In bringing together the ‘poetic’ and the ‘unpoetic’ (whether that is early film criticism, court records or political autobiography), Mead adds immeasurably to our understanding of both the poetry in question and its various contexts. In particular, his chapter on Fogarty and ∏O shows how important the works of these relatively ignored poets are to an understanding of the political implications of the monolingual condition of Australian national identity.
This is a big book by a small publisher, so it is perhaps inevitable, if a little regrettable, that there are some minor errors throughout the work (problems with quote marks, missing italics and so on). I also struggled at times with the link between the text and its given footnote (Mead having a tendency to allow the link between text and citation to speak for itself). But these are minor quibbles about a superb book.

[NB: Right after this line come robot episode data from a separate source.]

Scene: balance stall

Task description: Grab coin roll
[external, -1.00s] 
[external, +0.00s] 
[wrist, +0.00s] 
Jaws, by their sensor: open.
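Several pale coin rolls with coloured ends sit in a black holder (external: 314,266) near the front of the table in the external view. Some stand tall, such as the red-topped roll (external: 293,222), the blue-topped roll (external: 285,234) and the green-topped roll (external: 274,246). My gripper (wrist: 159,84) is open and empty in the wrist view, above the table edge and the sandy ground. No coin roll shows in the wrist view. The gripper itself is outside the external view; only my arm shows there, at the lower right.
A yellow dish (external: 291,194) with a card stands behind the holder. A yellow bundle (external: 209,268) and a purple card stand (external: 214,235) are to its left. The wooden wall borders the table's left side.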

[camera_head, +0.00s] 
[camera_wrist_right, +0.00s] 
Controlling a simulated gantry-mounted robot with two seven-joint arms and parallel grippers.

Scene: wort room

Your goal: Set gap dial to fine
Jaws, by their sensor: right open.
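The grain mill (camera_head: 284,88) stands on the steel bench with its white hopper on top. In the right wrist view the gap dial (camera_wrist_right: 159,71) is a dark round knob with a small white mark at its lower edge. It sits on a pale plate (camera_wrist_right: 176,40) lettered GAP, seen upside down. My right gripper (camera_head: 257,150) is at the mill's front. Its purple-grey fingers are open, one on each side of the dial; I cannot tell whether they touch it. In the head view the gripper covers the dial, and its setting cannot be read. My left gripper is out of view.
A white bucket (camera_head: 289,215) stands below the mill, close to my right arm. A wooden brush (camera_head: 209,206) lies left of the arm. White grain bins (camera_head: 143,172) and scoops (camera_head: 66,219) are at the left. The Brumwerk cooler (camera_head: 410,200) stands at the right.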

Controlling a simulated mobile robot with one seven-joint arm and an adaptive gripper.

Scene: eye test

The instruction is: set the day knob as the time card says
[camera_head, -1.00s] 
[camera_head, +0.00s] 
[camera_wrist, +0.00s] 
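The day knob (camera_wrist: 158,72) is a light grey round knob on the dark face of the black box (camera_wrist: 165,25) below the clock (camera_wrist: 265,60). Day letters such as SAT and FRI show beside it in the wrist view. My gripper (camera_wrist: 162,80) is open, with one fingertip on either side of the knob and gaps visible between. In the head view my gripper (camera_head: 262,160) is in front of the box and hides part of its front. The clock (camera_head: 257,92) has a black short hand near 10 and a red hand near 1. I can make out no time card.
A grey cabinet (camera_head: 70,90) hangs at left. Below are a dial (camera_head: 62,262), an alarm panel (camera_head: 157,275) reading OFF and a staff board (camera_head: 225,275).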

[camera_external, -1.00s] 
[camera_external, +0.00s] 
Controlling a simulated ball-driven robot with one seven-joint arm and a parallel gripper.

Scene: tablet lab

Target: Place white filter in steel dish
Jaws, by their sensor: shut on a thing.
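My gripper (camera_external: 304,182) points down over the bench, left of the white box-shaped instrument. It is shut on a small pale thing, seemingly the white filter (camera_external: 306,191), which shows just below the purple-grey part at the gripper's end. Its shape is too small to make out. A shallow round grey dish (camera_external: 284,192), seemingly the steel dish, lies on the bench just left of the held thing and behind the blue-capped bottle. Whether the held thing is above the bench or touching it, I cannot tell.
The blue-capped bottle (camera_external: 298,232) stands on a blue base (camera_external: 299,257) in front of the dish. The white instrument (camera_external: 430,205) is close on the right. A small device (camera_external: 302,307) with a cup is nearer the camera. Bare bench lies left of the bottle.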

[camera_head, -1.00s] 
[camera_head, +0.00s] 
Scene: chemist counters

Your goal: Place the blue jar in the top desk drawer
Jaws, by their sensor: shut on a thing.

Mead has long been a notable figure in Australian literary studies. In addition to publishing fine criticism and poetry, he has edited numerous works, has co-edited (with John Tranter) The Penguin Book of Modern Australian Poetry (1991), has been poetry editor of Meanjin, is co-editor of the scholarly journal JASAL, and is closely involved in the AustLit database. Networked Language, Mead’s latest addition to Australian literary studies, is a monumental and original work, and one that will surely be read by scholars for many years to come.